21.7 Upon termination of this Agreement,
the terms and conditions of this Agreement shall, save where otherwise expressly
stated, continue to have effect as regards Discs in relation to which royalties
have already been paid.
21.8 Upon the Society properly giving
notice of termination in accordance with clauses 21.3, 21.4 or 21.7, the Society may deduct
from any, deposit or advance paid to the Society such amount as is required to
pay any sums payable under this Agreement.
21.9 After termination of this Agreement
(other than by the Society under clause 21.3 or 21.7) the Producer may place at
the disposal of a third party which has signed an agreement with an Associated
Society to pay mechanical royalties any Recording Matrix which has been lawfully
made and/or exploited provided that such third party reaches agreement with such
Society, that the terms of its agreement with that Society, will govern the
exploitation of such Recording Matrix. Subject thereto, the Producer shall not
exploit the relevant Recording Matrix or authorise such exploitation or supply
the Recording Matrix for the purposes of such exploitation without the consent of the
Society or the Society's relevant member.
22. FINAL CLAUSES
22.1 This Agreement shall come into
effect on the Commencement Date.
22.2 Save for the purposes of complying
with its obligations to the Producer or to its members or to any, Associated
Society, and save for disclosure to its professional advisers, the Society shall
not, without the Producer's written consent, disclose any confidential
information (so long as it remains confidential) supplied by the Producer
hereunder to any other person or Society.

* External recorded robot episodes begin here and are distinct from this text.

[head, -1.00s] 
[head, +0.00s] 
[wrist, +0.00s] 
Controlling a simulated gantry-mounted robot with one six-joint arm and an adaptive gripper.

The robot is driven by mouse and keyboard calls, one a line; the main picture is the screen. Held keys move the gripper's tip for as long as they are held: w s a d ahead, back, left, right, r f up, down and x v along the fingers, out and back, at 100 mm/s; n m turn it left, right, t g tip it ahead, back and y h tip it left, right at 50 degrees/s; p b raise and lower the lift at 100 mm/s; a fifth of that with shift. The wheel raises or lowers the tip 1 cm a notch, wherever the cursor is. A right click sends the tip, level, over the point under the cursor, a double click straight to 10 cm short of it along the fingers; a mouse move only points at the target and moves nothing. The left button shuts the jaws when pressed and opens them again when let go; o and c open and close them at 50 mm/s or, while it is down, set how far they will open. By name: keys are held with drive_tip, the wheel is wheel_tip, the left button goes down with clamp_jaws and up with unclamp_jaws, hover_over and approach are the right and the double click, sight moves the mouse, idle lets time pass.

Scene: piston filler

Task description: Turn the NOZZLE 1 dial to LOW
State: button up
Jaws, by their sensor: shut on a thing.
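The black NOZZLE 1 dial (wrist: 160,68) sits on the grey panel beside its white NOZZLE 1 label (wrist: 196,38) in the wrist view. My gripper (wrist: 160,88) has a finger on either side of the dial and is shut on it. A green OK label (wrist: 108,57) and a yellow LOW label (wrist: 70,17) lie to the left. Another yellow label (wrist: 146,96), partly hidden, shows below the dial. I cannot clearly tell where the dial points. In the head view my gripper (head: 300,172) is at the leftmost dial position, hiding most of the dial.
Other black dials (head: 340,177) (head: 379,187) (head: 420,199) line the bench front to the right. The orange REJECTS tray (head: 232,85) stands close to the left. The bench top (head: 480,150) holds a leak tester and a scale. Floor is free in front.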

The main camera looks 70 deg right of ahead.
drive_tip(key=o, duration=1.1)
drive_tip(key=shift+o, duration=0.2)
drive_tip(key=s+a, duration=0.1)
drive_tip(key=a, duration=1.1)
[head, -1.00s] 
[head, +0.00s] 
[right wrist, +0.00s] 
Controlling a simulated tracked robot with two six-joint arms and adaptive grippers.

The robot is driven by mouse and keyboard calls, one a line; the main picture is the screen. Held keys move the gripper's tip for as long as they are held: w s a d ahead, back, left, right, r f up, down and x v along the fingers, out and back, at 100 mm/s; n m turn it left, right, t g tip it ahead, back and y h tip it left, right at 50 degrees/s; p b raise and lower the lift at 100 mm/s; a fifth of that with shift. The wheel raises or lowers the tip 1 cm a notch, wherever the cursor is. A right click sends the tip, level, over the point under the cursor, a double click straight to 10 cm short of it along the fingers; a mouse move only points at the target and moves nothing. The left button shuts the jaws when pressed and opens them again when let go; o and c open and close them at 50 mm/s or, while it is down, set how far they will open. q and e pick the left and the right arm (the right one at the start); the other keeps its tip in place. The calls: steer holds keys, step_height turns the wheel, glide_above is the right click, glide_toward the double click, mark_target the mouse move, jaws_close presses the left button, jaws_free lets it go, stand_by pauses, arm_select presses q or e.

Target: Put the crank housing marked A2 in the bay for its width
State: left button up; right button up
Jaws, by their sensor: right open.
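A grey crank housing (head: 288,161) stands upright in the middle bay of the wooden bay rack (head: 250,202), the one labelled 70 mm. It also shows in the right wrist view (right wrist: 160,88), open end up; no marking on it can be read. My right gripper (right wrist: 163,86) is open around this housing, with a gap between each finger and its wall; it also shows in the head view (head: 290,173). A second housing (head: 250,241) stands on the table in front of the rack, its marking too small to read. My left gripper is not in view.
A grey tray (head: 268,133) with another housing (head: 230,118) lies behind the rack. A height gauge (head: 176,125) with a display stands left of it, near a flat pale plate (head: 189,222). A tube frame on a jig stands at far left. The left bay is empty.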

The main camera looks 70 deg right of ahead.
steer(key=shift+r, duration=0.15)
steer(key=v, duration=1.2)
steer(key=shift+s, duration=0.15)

22.3 For the purpose only of calculating
interest under this Agreement where any payment or statement is sent by first class post:-
(a) the postmark shall be sufficient
proof of the date the payment or statement was sent; and
(b) such payment or statement shall be
deemed to have been received before close of business on the second working day
after posting.
22.4 This Agreement shall be subject to
the laws of the United Kingdom and both parties agree to submit to the
jurisdiction of the High Court of England and Wales.